After adding back all the other kexts, it would seem that the ATIRage128.kext module was responsible for the hang. Presumably, this also explains why the boot CD crashed, as i beleive it's a stock driver. One also wonders how im getting color video with no kernel extension for the video hardware, but, whatever 🙂
the 10.3.4 update (which was applied a day or two before the box stopped working) included massive updates for ATI and NVidia chipsets. The checksum on the actual module matched that of another ATI equipped machine (which worked, by the way).
So, is it a hardware problem ? I donno. When the 128 driver loads, it prints a kmessage saying its unhappy about the firmware on the video board in the powerbook (a RageM3). Without the kext loadable, the box works perfectly, even for doing opaque drags and work in illustrator and photoshop. What was it doing in the first place ?
The point of all of this is - are mac users really supposed to be able to fix this themselves ? I lived and breathed unix all through highschool and college and it took me the better part of 10 hours to get this machine booting multi-user with working audio and so on. Will the next system update drop a new ATIRage128.kext into the default place, perhaps causing this problem again ?

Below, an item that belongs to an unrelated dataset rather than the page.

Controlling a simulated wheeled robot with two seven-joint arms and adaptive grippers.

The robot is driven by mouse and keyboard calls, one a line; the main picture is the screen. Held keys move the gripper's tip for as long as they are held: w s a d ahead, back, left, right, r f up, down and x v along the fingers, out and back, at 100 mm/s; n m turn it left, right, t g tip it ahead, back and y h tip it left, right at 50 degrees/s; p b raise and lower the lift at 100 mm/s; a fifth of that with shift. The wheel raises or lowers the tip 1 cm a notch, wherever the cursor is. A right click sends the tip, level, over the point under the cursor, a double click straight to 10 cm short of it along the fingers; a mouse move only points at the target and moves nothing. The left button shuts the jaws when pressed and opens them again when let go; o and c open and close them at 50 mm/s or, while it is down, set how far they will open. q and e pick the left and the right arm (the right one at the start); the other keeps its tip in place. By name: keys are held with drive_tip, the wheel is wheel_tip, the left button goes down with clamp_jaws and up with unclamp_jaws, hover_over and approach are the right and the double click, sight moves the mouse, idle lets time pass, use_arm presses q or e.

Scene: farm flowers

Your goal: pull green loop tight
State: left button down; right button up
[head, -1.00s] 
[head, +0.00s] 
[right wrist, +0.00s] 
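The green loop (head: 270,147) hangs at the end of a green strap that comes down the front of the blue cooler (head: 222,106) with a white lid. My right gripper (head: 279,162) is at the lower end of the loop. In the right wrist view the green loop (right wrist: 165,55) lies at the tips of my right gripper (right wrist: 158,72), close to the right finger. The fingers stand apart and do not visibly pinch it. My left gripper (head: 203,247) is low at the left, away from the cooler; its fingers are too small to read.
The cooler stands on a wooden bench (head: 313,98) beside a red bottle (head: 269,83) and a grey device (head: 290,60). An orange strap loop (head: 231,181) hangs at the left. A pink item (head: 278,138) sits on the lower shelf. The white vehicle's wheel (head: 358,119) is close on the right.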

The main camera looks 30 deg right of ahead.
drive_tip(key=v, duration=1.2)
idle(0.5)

It seems that the process of debugging boot failures ought to be a bit easier than this. I run my windows machines with /SOS and the other nice switches that give you textual boot progress, and OS X supports “verbose boot” (hold down option-V during boot), but that was no good in this case, as the crash didn't occur until the video hardware tried to do something clever, even though merely loading the kernel module for the ATIRage128 didn't cause the crash - only starting the windowserver with this module also loaded triggered the hang.
What are the odds that Apple's paid tech support would have resolved this without a format ? (or at all?)